● Provided records:
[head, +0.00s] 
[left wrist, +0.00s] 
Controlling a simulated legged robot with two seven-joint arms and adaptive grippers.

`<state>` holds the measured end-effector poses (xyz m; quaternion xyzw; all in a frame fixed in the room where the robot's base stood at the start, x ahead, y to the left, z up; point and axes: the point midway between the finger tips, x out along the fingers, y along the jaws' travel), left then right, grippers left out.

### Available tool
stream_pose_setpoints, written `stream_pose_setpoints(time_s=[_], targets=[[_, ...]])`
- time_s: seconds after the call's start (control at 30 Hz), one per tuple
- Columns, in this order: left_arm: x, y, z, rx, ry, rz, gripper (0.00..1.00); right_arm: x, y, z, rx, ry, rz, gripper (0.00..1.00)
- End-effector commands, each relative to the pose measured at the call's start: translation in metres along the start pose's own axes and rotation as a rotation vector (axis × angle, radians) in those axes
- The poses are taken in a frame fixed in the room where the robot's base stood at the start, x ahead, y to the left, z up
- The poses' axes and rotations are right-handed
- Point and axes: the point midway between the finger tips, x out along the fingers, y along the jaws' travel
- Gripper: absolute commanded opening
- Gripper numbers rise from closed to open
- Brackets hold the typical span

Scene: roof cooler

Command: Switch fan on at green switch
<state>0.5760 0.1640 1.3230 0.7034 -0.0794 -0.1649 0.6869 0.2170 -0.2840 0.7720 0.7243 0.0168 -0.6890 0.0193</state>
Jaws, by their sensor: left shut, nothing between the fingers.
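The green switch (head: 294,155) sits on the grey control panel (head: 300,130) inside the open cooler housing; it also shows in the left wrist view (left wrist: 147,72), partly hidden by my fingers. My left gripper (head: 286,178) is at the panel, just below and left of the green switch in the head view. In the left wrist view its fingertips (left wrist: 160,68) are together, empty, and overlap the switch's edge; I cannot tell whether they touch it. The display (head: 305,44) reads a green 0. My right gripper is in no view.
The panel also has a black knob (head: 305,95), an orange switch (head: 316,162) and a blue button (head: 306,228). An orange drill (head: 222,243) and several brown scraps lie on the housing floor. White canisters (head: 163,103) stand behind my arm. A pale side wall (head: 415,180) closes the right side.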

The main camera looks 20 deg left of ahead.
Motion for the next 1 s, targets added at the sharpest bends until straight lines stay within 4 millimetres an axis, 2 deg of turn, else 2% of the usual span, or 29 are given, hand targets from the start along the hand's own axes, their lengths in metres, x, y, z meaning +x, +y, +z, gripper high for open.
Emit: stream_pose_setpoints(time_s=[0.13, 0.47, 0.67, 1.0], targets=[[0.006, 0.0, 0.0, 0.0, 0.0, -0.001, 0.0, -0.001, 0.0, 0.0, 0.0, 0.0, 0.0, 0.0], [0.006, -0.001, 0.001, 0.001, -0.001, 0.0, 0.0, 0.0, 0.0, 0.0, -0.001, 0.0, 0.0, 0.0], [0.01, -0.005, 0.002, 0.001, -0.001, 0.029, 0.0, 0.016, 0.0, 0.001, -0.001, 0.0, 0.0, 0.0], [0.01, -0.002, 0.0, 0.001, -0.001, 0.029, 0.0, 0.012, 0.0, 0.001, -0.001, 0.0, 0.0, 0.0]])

...

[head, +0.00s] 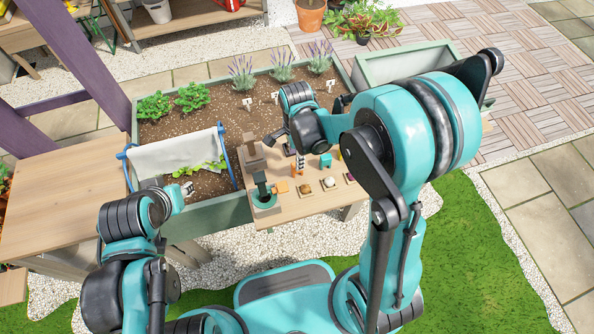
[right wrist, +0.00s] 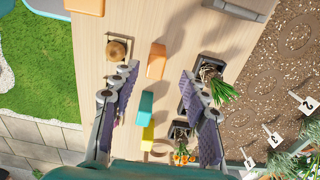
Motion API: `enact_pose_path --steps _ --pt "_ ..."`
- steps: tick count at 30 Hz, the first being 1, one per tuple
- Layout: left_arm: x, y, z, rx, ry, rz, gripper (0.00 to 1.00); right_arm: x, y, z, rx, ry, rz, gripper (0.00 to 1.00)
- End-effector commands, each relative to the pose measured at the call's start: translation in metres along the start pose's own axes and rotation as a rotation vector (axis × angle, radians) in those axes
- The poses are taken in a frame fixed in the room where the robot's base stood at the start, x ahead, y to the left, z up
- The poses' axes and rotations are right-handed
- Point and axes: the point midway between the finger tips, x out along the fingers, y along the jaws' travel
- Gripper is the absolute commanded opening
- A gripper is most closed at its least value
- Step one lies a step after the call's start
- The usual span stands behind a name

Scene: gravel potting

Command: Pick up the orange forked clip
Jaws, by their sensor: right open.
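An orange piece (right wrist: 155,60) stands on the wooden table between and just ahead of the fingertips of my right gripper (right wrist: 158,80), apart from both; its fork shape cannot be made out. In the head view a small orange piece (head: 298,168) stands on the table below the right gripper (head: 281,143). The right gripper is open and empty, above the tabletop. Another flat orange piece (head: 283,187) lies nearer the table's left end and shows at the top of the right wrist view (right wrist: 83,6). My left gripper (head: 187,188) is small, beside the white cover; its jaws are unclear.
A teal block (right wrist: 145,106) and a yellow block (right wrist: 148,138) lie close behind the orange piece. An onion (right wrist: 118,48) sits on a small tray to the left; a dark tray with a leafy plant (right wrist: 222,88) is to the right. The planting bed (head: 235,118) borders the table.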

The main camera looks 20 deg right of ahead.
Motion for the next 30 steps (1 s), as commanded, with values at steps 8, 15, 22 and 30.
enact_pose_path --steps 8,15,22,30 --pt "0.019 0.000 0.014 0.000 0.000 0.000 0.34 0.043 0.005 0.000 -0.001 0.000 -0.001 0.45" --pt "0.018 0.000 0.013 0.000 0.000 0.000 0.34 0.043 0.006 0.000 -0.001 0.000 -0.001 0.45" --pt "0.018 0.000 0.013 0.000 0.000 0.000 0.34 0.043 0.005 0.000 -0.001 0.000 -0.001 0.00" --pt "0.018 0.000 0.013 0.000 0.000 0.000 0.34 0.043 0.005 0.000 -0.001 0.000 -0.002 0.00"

--

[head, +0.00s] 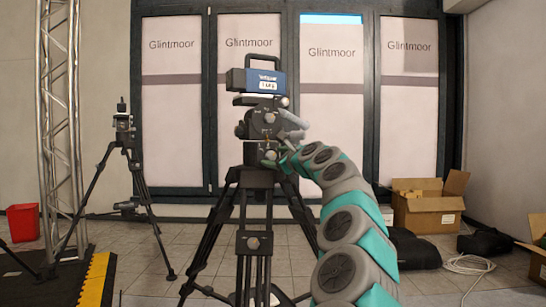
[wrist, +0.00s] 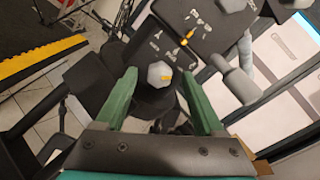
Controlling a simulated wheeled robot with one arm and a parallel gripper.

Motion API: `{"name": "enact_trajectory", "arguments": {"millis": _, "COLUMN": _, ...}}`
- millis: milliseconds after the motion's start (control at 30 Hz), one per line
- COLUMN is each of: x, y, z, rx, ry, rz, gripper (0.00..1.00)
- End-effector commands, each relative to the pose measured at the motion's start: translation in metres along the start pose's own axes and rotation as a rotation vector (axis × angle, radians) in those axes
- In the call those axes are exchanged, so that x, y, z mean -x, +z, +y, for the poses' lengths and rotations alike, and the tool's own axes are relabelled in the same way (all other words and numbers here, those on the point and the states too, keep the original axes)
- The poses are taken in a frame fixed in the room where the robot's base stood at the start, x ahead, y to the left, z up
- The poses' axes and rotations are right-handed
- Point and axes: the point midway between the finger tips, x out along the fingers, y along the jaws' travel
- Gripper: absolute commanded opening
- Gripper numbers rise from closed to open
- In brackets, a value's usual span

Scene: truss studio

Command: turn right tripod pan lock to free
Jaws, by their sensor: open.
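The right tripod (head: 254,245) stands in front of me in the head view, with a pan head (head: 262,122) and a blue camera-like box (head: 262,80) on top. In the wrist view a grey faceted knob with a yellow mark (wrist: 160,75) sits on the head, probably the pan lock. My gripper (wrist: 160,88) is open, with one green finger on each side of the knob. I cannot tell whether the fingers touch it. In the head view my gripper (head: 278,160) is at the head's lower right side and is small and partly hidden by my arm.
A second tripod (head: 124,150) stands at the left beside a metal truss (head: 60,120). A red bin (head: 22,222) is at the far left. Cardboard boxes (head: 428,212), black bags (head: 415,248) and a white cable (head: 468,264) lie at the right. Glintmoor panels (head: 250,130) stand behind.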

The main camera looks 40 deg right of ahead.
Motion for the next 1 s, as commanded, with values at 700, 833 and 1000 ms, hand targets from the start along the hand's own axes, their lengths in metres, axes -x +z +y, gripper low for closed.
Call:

● What to work on:
Go through the listing above and list every line that has the word "effector".

● Response to the task:
`<state>` holds the measured end-effector poses (xyz m; quaternion xyzw; all in a frame fixed in the room where the robot's base stood at the start, x ahead, y to the left, z up; point and axes: the point midway between the finger tips, x out along the fingers, y along the jaws' travel), left then right, grippers left out.
- End-effector commands, each relative to the pose measured at the call's start: translation in metres along the start pose's own axes and rotation as a rotation vector (axis × angle, radians) in those axes
- End-effector commands, each relative to the pose measured at the call's start: translation in metres along the start pose's own axes and rotation as a rotation vector (axis × angle, radians) in those axes
- End-effector commands, each relative to the pose measured at the motion's start: translation in metres along the start pose's own axes and rotation as a rotation vector (axis × angle, radians) in those axes

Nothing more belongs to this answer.